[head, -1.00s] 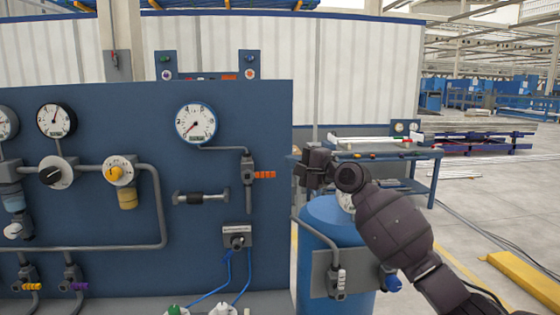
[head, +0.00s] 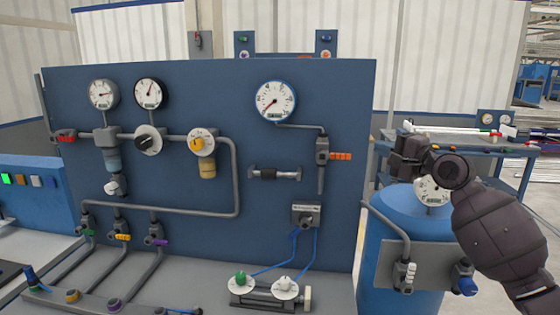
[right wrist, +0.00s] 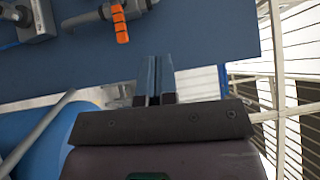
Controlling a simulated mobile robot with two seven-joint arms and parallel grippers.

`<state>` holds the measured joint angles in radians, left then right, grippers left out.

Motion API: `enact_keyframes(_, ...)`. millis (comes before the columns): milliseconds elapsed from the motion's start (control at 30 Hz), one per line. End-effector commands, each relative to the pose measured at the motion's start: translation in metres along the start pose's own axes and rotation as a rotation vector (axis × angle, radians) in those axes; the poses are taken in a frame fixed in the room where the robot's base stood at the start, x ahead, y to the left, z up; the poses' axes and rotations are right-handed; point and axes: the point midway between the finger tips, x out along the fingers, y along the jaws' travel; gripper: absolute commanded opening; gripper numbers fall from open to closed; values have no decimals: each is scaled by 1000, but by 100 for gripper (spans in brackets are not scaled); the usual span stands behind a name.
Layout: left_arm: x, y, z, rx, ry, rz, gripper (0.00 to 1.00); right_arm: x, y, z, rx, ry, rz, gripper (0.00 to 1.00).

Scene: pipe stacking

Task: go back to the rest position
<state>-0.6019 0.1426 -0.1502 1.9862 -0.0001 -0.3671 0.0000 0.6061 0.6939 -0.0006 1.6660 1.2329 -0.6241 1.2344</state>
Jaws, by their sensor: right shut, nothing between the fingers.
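My right gripper (head: 408,155) is raised at the right of the head view, in front of the blue tank (head: 400,255) and to the right of the blue panel (head: 215,85). Its two fingers (right wrist: 155,80) show in the right wrist view, close together with nothing between them. In that view an orange-handled valve (right wrist: 120,25) lies beyond the fingers, apart from them, on the panel; the same valve shows in the head view (head: 340,156). The right arm hides part of the tank and its gauge. My left gripper is not in view.
A workbench (head: 515,150) with gauges and rods stands behind the right arm. Pipes, gauges and knobs stick out of the panel. A valve block (head: 265,290) with green and white knobs sits on the ledge below. A blue box with lit buttons (head: 35,190) stands at the left.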

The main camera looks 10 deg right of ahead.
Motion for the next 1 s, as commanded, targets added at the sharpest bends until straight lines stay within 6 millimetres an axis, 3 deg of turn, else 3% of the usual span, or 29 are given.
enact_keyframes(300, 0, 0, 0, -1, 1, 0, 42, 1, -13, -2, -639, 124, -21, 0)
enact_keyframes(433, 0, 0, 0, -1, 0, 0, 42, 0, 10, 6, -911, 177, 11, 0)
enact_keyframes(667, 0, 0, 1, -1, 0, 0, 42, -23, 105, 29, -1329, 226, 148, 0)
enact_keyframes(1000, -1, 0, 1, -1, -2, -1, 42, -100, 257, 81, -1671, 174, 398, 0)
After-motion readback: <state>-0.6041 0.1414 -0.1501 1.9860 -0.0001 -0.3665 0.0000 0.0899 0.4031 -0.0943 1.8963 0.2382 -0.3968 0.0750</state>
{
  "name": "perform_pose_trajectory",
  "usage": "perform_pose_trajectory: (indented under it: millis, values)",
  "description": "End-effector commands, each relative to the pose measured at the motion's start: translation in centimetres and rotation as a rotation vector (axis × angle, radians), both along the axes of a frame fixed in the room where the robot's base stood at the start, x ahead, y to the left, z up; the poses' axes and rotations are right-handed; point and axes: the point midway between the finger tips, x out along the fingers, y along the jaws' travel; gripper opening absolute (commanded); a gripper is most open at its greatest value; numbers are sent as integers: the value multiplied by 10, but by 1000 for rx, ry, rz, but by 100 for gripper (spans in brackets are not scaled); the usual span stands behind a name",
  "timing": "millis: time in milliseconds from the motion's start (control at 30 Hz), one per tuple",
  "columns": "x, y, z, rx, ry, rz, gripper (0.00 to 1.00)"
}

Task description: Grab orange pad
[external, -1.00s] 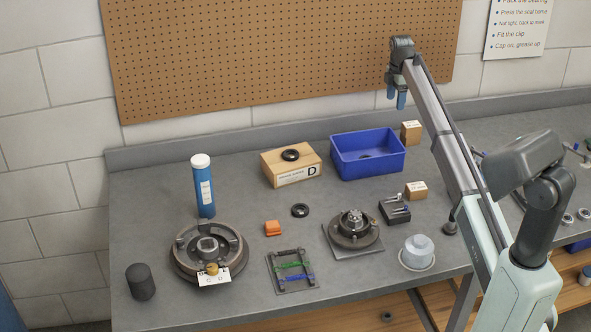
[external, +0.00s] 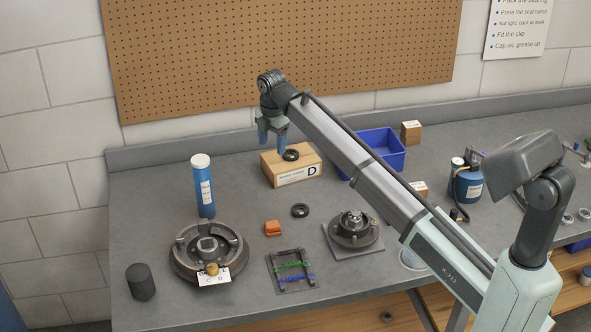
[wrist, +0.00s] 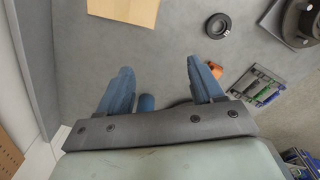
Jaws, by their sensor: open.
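The orange pad (external: 273,228) is a small block lying on the grey bench, between the blue tube and the black ring. In the wrist view the orange pad (wrist: 215,70) shows just right of the right finger, partly hidden by it.
A blue tube (external: 204,187) stands left of the pad and a round hub (external: 190,258) lies front left. A black ring (external: 300,210), a rack with green and blue items (external: 291,271) and a second hub (external: 352,230) lie right.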

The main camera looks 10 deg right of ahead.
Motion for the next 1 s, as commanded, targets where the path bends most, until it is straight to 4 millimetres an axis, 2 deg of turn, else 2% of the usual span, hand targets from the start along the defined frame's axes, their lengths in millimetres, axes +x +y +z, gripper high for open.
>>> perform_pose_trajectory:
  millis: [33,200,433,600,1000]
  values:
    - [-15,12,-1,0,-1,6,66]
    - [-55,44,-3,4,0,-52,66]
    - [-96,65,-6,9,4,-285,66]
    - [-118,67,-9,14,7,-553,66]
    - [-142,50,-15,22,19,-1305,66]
---*---
_What the exercise asks_: Give back, unchanged, each line from the one containing "Task description: Grab orange pad" through the one containing "[wrist, +0.00s]". Pictures are to be left out.

_Expected output_:
Task description: Grab orange pad
[external, -1.00s] 
[external, +0.00s] 
[wrist, +0.00s] 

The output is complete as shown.